Irão os Estados Unidos se autobombardear? Se invadirão a si próprios? Cometerão os Estados Unidos esse ato de coerência, fazendo consigo o que fazem com os outros? As lágrimas molham meu travesseiro. Queira Deus evitar que se passe semelhante desgraça com essa grande nação, que nunca foi bombardeada por qualquer outra.
Ficará o mundo sem bancos?
Em sua edição de 14 de dezembro de 1998, a revista Time publicou o relatório do Congresso norte-americanos sobre a evaporação de cem milhões de dólares provenientes do tráfico de drogas, no México. Segundo a comissão parlamentar que investigou o caso, foi o Citibank que organizou a viagem dessa narcofortuna através de cinco países, assim como inventou empresas-fantasmas e nomes fantasiosos até conseguir apagar as pistas.
O sistema carcerário norte-americano — com a maior população do planeta — está cheio de jovens pobres e negros, dependentes de droga; mas o Citibank, estrela brilhante do céu financeiro, não foi preso. Na verdade, essa foi uma idéia que não passou pela cabeça de ninguém. E no entanto, a leitura do relatório me deixou ruminando. É verdade que esse grande banco continua livre e prosperando; e que o sabão Citibank, o amaciante Banco Suíço, a água sanitária Bahamas, assim como tantas outras marcas prestigiadas pelas melhores lavanderias continuam batendo, alegremente, recordes de venda no mercado global de artigos de limpeza.
Mas não consigo deixar de pensar que a ameaça se acerca deles.
O que aconteceria se um belo dia a guerra contra as drogas deixasse de ser uma guerra contra os drogados, que pune as vítimas, e se as armas corrigissem a pontaria, mirando mais acima? Agora, que a economia morreu e só existem as finanças, o que seria do mundo sem bancos? E o que seria do pobre dinheiro, condenado a perambular pelas ruas, como o fazem as pessoas sem casa onde morar? Só de pensar nisso, sinto um aperto no coração.
Ficará o mundo sem mundo?
Um dia de outubro de 98, em plena Era Lewinskiana, descobri uma notícia insignificante, perdida no pé-de-página de algum jornal. Três organizações ambientalistas — WWF International, New Economics Foundation e World Conservation Monitoring Centre — haviam chegado à conclusão de que, nos últimos trinta anos, o mundo perdeu cerca de um terço das suas riquezas naturais. A maior catástrofe ecológica desde a época dos dinossauros: a recuperação das plantas e animais extintos levaria pelo menos cinco milhões de anos.

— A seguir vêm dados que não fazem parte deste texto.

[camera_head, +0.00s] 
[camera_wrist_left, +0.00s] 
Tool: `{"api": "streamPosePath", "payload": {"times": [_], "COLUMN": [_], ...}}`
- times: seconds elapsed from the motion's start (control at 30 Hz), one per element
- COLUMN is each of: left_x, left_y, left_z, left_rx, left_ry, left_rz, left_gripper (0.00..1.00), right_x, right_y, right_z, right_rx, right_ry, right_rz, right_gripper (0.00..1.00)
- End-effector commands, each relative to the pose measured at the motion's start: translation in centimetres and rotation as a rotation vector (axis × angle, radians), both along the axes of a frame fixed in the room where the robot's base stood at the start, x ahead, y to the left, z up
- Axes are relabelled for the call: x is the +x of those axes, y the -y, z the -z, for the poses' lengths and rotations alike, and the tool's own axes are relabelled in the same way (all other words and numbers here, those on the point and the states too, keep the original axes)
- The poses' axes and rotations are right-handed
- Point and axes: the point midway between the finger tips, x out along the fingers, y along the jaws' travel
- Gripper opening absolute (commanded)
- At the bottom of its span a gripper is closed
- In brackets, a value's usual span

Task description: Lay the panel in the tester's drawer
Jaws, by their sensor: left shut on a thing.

Desde que li essa pequena notícia sem importância, outra obsessão me deixa sem dormir. Não consigo tirar da cabeça o pressentimento de que, em algum tempo, em algum lugar, animais e plantas nos farão um juízo final. Chego ao delírio de imaginar-nos a todos, acusados por fiscais que nos apontarão, com a pata ou o galho:
— O que é que vocês fizeram deste planeta? Em que supermercado o compraram? Quem lhes deu o direito de nos maltratar e exterminar?
E vejo uma corte suprema de animais e vegetais lendo a sentença de condenação eterna contra o gênero humano.
Pagarão os justos pelos pecadores? Passarei minha eternidade no inferno, junto a bem-sucedidos empresários exterminadores do planeta, assim como seus políticos comprados e seus chefes guerreiros e seus marqueteiros publicitários que vendem veneno envolvendo-o com celofane verde?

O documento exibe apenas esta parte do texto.